Saturday, December 11, 2004


 

John J. Crocitti San Diego Mesa College

jcrocitt@sdccd.cc.ca.us

from http://www.h-net.org/~world/

I am unaware of debates about fascism's applicability outside of Europe.

However, I am familiar with the Brazilian fascist movement of the 1930s, Integralismo (Integralism). I consider Integralismo consistent with European fascism found in Italy and Portugal, with elements of the anti-Semitism and mysticism found in Nazism. Integralists defined Brazilians as a new race derived from the summation of the many racial, ethnic and cultural groups that had interacted throughout Brazilian history.

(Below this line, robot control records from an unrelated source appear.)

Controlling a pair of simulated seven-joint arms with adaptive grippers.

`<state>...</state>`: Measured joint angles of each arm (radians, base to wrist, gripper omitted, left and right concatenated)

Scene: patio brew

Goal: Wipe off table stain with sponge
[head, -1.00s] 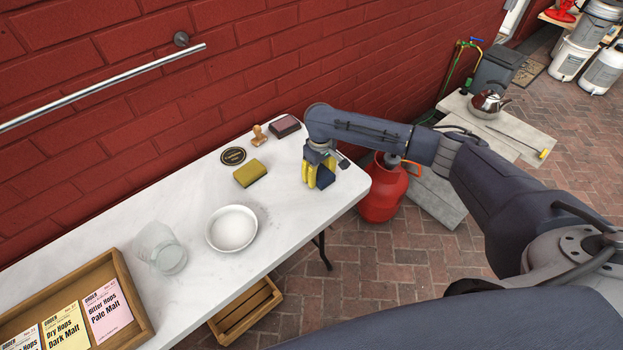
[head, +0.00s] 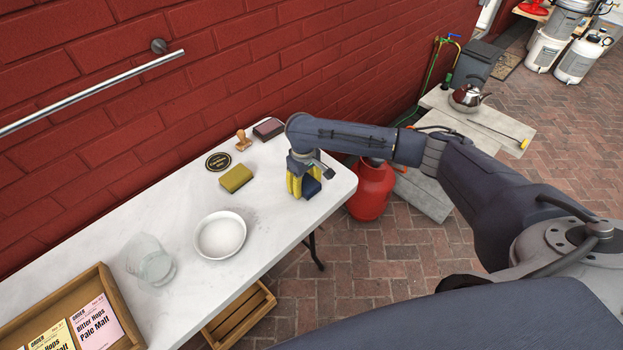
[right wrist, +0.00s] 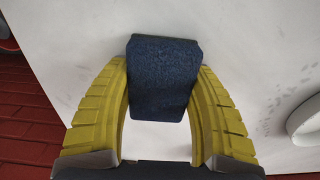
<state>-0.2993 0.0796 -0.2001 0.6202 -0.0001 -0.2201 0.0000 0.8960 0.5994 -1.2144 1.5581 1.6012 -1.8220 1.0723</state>
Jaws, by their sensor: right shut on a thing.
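My right gripper (head: 303,186) is at the right end of the white table (head: 185,270). Its yellow fingers are shut on a dark blue sponge (right wrist: 163,80), which also shows in the head view (head: 310,187). I cannot tell whether the sponge touches the tabletop. A faint grey speckled stain (head: 251,215) lies on the table right of the white bowl, to the left of the gripper. Specks of it show in the right wrist view (right wrist: 278,98) near the bowl's rim. My left gripper is not in view.
A white bowl (head: 220,236) stands near the stain. A yellow block (head: 236,178), a round black coaster (head: 218,161), a wooden stamp (head: 243,140) and a dark red pad (head: 268,128) lie behind. A clear glass vessel (head: 150,262) and a wooden card tray (head: 112,305) are left. A brick wall borders the table.

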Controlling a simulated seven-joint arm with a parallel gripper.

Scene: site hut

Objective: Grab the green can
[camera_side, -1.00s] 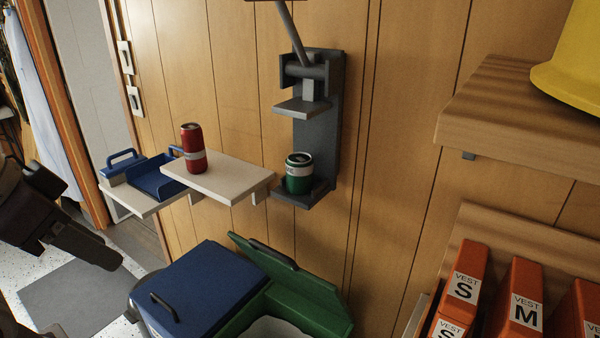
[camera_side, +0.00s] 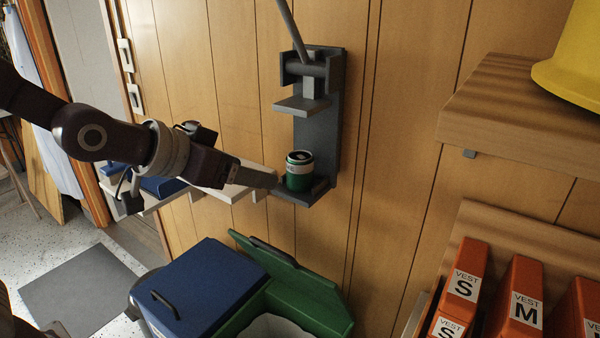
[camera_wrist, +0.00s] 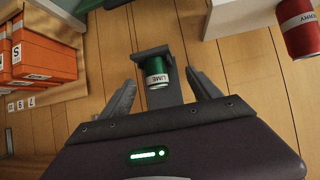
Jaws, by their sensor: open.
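The green can (camera_side: 300,171) stands upright on the lower ledge of a grey wall-mounted can crusher (camera_side: 318,125). In the wrist view the green can (camera_wrist: 155,70) shows between my two fingers, with a white label band reading "LIME". My gripper (camera_side: 270,180) is open and level with the can's lower part, at its left side in the side view. In the wrist view my gripper's fingers (camera_wrist: 160,80) spread to either side of the can. I cannot tell whether the fingertips reach past its near face. Nothing is held.
The crusher's press plate (camera_side: 302,106) hangs above the can. A red can (camera_wrist: 299,27) is at the wrist view's upper right, hidden by my arm in the side view. A pale shelf (camera_side: 232,192) is beside the ledge. Blue (camera_side: 205,285) and green-lidded (camera_side: 300,290) bins stand below.

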Hence, Integralists adopted the letter sigma, the mathematical symbol representing summation, as their movement's symbol. Integralists criticized both liberal democracy and socialism, proposing instead an interventionist state that would promote Brazilian economic development, but preserve capitalism and oversee labor's welfare. Although Getúlio Vargas outlawed all political parties, including Integralismo, in November 1937, he nevertheless adopted the corporatist state that Integralists had outlined, naming it the Estado Novo (New State) just as Salazar had done in Portugal.

Although Vargas certainly resembled a fascist between 1937 and 1945, he generally is not labeled as one, perhaps because he joined the Allies in the war against Germany. I usually refer to him, tongue in cheek of course, as a quasi-fascist.

I would also propose that Juan Peron's regime in Argentina incorporated fascist features, as did other movements in Latin America during the 1930s and 1940s. Linz (I cannot remember his first name) has examined Latin American fascism. For Brazil, check work by the late Robert M. Levine.